Version vom 29. September 2021, 20:58 Uhr

Im Rahmen dieses Artikels soll die Frage beantwortet werden, wie der Spott in Neidharts Sommer- und Winterliedern inszeniert wird und welche Funktion er innerhalb der Diegese hat.
Hierzu soll zunächst der Spottbegriff mithilfe des Aufsatzes Neidhart als Spötter – Spott bei Neidhart von Seraina Plotke definiert werden. Des Weiteren soll anhand ihrer zwei gewählten Beispiele gezeigt werden, wie sie die Inszenierung des Spottes bei Neidhart beschreibt, um dies in einem nächsten Schritt auf ausgewählte Lieder anzuwenden und mithilfe einer sprachlichen, strukturellen und inhaltlichen Analyse zu erweitern.
Folglich soll mit dieser Analyse gezeigt werden, wer in den Liedern der Spottende und wer der Verspottete ist und wie sich diese Relation bei näherer Betrachtung und unter Einbezug der Aufführungssituation umkehren kann.
Das was in den jeweiligen Kapiteln zum Spott in den Sommerliedern und Winterlie-dern behandelt werden soll, steht aus Gründen der Übersichtlichkeit beim jeweiligen Kapitel.

Spott bei Seraina Plotke

Seraina Plotke behandelt in ihrem Aufsatz Neidhart als Spötter – Spott bei Neidhart die Ebenen des Spottes in den Liedern Neidharts. Diese Ebenen sind zum einen die textinterne dialogische Handlungsdramatik und die narrativ-monologische Vortragsdramatik und zum anderen die externe Ebene der Aufführungssituation [Plotke 2010: 25-26]. Diese sollen in diesem Kapitel des Artikels erklärt und mit dem Spottbegriff Plotkes ins Verhältnis gesetzt werden.

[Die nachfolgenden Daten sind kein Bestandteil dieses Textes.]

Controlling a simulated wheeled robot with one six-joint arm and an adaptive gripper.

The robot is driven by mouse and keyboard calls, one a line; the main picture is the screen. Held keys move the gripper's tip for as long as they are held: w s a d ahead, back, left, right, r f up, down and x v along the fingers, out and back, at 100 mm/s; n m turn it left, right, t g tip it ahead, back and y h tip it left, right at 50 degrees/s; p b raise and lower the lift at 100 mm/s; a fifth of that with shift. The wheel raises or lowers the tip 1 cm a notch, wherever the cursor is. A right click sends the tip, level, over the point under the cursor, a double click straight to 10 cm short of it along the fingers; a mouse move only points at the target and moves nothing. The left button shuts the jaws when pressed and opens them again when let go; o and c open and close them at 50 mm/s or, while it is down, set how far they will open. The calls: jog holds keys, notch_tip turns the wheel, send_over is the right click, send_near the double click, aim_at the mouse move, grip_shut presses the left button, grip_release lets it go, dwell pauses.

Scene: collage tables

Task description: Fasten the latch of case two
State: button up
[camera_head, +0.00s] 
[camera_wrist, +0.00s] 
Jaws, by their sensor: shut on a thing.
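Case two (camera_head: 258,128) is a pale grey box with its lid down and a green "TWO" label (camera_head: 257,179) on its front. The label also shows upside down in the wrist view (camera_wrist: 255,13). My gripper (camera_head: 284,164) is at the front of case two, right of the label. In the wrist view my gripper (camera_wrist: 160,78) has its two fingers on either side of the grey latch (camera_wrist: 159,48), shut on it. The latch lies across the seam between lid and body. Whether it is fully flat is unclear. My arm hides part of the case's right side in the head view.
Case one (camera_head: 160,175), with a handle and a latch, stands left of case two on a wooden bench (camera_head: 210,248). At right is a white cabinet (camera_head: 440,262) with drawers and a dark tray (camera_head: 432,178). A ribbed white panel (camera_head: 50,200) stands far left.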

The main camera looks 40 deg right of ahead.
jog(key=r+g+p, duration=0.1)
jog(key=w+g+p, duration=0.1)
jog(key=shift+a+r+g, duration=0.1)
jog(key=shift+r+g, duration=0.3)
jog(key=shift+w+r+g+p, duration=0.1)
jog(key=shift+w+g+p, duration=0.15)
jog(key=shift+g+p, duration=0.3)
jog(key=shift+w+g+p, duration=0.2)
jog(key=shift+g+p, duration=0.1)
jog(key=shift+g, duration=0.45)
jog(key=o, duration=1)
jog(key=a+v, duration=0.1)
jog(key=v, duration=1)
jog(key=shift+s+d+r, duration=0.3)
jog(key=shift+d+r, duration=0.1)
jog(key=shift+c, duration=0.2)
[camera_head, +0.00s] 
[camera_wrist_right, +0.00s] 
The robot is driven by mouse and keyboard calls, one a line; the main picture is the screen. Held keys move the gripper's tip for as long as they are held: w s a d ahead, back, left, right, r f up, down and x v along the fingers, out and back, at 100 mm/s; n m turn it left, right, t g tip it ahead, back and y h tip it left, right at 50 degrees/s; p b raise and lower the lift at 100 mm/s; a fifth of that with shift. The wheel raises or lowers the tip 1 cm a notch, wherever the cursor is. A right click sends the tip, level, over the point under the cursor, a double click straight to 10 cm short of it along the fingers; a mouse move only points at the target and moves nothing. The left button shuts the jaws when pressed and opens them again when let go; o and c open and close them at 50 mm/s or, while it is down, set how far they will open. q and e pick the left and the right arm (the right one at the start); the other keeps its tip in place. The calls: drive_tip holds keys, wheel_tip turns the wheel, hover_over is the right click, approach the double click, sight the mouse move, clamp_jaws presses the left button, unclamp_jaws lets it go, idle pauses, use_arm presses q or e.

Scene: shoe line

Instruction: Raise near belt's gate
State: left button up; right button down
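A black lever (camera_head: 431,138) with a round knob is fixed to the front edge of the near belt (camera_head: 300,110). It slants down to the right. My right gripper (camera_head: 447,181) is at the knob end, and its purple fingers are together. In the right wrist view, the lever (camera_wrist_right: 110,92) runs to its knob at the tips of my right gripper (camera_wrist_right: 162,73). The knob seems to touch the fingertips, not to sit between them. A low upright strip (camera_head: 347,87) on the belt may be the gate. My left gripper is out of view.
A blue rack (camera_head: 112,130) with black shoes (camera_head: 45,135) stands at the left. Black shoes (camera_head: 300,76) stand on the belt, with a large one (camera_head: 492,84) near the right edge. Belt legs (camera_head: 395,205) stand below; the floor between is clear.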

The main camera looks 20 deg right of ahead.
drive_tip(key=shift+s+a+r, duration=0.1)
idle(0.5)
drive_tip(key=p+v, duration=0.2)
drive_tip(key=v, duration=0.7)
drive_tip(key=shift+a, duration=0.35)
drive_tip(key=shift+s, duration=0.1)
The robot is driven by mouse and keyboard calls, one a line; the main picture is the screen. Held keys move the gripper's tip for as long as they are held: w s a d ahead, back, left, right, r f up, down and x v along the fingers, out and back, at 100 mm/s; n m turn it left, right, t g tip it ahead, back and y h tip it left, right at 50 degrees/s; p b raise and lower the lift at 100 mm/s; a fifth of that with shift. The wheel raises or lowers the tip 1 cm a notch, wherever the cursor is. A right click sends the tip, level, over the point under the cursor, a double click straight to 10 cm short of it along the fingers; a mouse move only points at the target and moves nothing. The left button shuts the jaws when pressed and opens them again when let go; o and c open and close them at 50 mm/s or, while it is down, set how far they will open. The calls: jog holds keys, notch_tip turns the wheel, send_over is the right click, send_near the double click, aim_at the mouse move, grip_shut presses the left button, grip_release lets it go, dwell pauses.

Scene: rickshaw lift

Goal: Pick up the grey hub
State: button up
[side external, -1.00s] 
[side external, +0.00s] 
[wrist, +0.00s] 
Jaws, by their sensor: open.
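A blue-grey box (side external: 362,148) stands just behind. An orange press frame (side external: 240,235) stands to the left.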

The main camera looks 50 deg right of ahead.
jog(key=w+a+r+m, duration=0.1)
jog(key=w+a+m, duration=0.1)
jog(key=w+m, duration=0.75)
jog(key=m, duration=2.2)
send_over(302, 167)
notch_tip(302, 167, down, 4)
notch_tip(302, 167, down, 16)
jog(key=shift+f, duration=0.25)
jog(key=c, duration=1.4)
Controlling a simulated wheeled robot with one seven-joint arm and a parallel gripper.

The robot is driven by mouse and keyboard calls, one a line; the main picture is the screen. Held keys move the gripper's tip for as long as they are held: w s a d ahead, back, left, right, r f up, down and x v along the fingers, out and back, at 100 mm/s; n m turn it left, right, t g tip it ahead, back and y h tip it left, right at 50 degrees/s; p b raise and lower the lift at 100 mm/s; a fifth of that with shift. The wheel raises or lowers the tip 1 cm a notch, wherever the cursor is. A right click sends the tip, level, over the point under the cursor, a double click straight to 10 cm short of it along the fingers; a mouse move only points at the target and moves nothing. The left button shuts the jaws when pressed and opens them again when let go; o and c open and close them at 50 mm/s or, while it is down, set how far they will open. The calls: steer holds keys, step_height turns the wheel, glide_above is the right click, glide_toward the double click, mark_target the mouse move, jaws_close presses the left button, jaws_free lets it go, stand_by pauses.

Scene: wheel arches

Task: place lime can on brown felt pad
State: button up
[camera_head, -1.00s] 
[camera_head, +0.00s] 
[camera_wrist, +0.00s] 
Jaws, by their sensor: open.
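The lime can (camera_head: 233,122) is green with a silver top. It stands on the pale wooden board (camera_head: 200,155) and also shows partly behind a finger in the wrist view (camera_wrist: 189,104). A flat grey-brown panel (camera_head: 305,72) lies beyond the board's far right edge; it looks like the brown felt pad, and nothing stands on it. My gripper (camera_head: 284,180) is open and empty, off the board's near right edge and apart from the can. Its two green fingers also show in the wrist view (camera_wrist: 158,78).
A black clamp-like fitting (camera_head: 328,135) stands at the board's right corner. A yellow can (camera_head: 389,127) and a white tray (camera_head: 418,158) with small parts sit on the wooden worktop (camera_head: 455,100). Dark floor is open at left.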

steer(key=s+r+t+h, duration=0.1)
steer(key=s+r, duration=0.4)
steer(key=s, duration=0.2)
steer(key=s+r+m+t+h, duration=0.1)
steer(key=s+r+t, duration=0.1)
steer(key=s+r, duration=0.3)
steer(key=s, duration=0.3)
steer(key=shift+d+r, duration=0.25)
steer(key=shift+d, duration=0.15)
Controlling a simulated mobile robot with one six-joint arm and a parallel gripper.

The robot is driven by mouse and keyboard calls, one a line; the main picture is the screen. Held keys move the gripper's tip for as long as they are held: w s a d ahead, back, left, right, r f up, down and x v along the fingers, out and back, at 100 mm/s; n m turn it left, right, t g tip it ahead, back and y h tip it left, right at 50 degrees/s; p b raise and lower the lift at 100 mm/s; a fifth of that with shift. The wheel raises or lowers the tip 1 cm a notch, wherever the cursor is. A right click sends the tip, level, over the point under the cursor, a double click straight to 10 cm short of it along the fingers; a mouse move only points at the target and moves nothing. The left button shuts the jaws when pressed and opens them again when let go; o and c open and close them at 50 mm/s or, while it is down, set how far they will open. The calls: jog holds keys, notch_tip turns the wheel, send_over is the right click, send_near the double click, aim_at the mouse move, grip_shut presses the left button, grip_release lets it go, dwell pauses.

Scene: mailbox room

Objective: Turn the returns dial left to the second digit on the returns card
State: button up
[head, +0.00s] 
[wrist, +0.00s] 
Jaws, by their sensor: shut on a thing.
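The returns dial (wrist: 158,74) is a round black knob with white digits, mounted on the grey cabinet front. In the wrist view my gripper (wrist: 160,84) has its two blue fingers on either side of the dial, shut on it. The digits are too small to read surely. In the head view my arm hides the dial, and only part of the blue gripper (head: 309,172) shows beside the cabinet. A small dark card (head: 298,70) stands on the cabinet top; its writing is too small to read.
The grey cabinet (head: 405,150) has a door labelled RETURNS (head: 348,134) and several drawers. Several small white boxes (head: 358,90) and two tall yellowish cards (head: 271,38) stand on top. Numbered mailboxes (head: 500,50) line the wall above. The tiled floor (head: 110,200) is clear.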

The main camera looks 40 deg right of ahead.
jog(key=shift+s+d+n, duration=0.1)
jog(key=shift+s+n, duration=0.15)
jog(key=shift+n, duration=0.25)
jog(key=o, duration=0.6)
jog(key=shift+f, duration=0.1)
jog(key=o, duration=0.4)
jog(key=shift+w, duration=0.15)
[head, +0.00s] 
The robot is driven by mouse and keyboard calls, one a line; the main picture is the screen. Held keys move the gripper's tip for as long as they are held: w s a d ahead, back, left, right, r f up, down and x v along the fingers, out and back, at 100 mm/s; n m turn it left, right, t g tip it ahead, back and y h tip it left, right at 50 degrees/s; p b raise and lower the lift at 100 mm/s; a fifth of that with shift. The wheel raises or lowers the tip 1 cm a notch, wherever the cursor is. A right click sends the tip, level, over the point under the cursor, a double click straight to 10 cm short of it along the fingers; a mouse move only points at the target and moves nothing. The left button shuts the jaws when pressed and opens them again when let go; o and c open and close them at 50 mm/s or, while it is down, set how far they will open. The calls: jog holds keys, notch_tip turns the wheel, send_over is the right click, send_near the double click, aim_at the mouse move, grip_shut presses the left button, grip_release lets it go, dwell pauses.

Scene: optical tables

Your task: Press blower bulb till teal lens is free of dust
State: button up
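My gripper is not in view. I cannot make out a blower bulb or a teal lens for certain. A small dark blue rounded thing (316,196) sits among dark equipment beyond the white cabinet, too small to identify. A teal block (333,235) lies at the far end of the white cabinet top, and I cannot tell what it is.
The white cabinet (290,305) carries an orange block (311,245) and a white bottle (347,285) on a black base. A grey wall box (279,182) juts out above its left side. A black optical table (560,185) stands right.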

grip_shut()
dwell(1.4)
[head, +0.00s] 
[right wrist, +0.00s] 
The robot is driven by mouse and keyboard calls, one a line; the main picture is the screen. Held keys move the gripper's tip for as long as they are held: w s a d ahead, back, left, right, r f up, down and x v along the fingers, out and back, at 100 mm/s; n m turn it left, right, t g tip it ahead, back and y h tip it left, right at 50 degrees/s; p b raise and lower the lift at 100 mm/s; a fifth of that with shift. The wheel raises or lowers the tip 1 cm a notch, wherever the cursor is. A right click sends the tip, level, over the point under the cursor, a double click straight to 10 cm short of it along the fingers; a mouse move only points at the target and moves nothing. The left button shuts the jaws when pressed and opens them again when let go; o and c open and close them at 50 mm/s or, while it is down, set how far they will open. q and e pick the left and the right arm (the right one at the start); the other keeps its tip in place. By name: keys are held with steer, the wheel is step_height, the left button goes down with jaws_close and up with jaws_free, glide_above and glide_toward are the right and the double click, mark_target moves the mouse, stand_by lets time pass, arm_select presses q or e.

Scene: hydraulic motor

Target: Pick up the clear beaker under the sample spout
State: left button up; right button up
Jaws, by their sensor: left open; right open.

Definition des Spottbegriffs im Kontext einer szenischen Konstellation

Plotke beschreibt den Spott als einen Relationsbegriff, weil er immer eine spottende und eine verspottete Instanz voraussetzt. Ohne dieses Verhältnis kann es nach Plotke zu keinem Spott kommen, da er sich immer auf ein Objekt beziehen müsse. Dennoch hebt sie hervor, dass der Spott keinen Rezipienten außerhalb der genannten Relation braucht, weil er sich durch die Beziehung eines Subjekts zu einem Objekt konstituiert, indem der Spottende Merkmale und Eigenschaften des Verspotteten, die negativ konnotiert sind, hervorhebt. Somit beinhalte der Spott immer ein expositorisches Element, da die Merkmale und Eigenschaften präsentiert und artikuliert werden. [Plotke 2010: 23-24]
Diese Artikulation des Spottenden beinhaltet „eine scherzende oder scharf-verletzende Herabsetzung des verspotteten Objekts“[Plotke 2010: 23], was beispielsweise durch die verächtliche Nachahmung körperlicher Attribute seitens des Spottenden gezeigt werden kann. Darüber hinaus muss der Spottende nach Plotke beim Verweis auf ein Objekt mithilfe der Verwendung von Hyperbeln eine Distanz zu ihm aufbauen. Dies bedeutet, dass der Spottende „Eigenschaften übertrieben wiedergibt und karikiert und sich damit vom Nachgeahmten absetzt.“[Plotke 2010: 24]. [Plotke 2010: 24]
Diese Herabsetzung des verspotteten Objekts durch die negative Bewertung seiner Merkmale und Eigenschaften führe aber zu einer Selbsterhebung des Spottenden, wodurch er „riskiert, mitverächtlich zu werden, da die Gefahr groß ist, im Akt des Spottens und der Selbsterhebung ebenfalls mit den betreffenden Normen zu brechen.“[Plotke 2010: 24] Somit kann der Spottende selbst zu einem Objekt des Spottes werden. Folglich setzt sich der Spott nach Plotke aus der Darstellung des Spottobjekts und der Distanzierung zu ihm zusammen.[Plotke 2010: 24]
Aus diesem Grund ist Plotke der Meinung, dass Gattungen, die eine szenische Konstellation voraussetzen, für die Darstellung des Spottes geeignet sind. Hierzu gehöre der Minnesang, da er sowohl szenisches Potenzial als auch dramatische Elemente enthält, da sich ein Sänger vor einem Publikum inszeniert und die Lieder Neidharts zudem häufig Dialoge enthalten, die als dramatisches Element angesehen werden können. Demzufolge enthalten seine Lieder eine dialogische Handlungsdramatik und eine narrativ-monologische Vortragsdramatik, da der Sänger seinen „Spott als Sprechakt vollzieht“[Plotke 2010: 25].[Plotke 2010: 25] Diese Ebenen werden als interner Sprechakt bezeichnet. [Plotke 2010: 26]
Im Gegensatz dazu bezeichnet Plotke die Aufführungssituation, die bei Gattungen mit einer szenischen Konstellation mitgedacht werden muss, als externen Sprechakt, da die Lieder der Aufführungspraxis vor einem Publikum dienten. Aus diesem Grund nennt Plotke die „Spottszenen im Minnesang immer doppelschichtig“[Plotke 2010: 26].[Plotke 2010:26] Diese Aussage soll im Folgenden anhand ihrer Beschreibung des SL 18 und des WL 27 erklärt werden. Hierfür wird Plotkes Analyse lediglich kurz zusammengefasst.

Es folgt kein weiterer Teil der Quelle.